In its notice of proposed rulemaking, BOEM asserts:

This proposed rule would facilitate the development of OCS renewable energy and would promote U.S. climate and renewable energy objectives in a safe and environmentally sound manner while providing a fair return to the U.S. taxpayer. These important goals would be accomplished by modernizing regulations, streamlining overly complex and burdensome processes, clarifying ambiguous provisions, enhancing compliance provisions, and correcting technical errors and inconsistencies. Through these changes, the Department aims to reduce administrative burdens for both developers and the Department’s staff, reduce developer costs and uncertainty, and introduce greater regulatory flexibility in a rapidly changing industry to foster the supply of OCS renewable energy to meet increasing demand, while maintaining environmental safeguards. 

These updates are necessary to ensure a durable and appropriate process is in place to advance renewable energy on the OCS.
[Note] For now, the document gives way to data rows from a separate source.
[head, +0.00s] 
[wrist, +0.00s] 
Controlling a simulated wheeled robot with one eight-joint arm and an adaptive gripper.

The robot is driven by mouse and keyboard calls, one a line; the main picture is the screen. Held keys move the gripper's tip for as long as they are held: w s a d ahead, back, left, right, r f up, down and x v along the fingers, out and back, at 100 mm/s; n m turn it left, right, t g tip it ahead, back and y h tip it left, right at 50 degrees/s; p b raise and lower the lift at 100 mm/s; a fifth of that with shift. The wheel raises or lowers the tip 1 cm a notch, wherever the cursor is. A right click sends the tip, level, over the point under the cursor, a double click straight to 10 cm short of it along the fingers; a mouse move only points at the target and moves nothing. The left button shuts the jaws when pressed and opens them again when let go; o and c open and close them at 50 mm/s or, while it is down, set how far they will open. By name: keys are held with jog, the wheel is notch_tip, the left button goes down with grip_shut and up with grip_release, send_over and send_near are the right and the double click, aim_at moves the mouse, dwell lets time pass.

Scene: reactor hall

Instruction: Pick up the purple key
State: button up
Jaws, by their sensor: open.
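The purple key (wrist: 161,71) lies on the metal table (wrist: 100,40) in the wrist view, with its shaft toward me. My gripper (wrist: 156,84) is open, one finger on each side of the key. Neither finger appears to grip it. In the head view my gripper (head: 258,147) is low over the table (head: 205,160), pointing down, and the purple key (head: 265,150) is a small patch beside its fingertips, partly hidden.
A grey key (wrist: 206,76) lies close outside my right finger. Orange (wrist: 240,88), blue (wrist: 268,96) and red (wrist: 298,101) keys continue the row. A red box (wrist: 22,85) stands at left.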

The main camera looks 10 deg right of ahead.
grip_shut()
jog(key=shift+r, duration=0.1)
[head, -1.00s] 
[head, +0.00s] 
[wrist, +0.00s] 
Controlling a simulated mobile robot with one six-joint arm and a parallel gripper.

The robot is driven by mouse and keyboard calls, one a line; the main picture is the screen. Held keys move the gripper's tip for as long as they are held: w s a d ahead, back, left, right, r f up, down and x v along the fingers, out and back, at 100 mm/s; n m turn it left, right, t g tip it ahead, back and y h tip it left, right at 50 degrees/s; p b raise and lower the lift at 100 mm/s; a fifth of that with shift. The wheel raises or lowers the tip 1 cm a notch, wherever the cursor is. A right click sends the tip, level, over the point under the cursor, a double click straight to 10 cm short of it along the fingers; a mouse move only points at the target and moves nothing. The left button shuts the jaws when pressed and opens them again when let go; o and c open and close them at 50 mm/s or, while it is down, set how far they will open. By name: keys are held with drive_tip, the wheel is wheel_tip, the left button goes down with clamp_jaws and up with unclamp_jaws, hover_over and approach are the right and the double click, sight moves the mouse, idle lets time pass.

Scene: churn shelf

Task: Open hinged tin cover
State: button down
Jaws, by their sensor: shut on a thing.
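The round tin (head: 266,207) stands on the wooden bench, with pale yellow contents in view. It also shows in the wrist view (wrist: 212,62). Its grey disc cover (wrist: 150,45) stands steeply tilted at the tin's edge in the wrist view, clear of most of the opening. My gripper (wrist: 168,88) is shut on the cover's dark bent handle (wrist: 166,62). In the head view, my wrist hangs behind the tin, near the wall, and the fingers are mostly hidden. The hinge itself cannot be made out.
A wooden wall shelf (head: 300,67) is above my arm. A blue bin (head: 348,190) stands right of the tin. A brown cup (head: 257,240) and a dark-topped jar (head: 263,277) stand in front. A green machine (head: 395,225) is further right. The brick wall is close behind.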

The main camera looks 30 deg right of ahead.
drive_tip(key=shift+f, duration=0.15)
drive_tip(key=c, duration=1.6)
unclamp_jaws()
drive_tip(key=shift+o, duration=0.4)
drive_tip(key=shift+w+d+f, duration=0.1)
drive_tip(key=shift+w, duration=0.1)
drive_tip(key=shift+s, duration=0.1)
BOEM's proposed rule contains eight major components, categorized under the following headings:

  1. Eliminating unnecessary requirements for the deployment of met buoys.
  2. Increasing survey flexibility.
  3. Improving the project design and installation verification process.
  4. Establishing a Public Renewable Energy Leasing Schedule.
  5. Reforming BOEM's renewable energy auction regulations.
  6. Tailoring financial assurance requirements and instruments.
  7. Clarifying safety management system regulations.
  8. Revising other provisions and making technical corrections.

Comments will be due 60 days after the notice's publication in the Federal Register.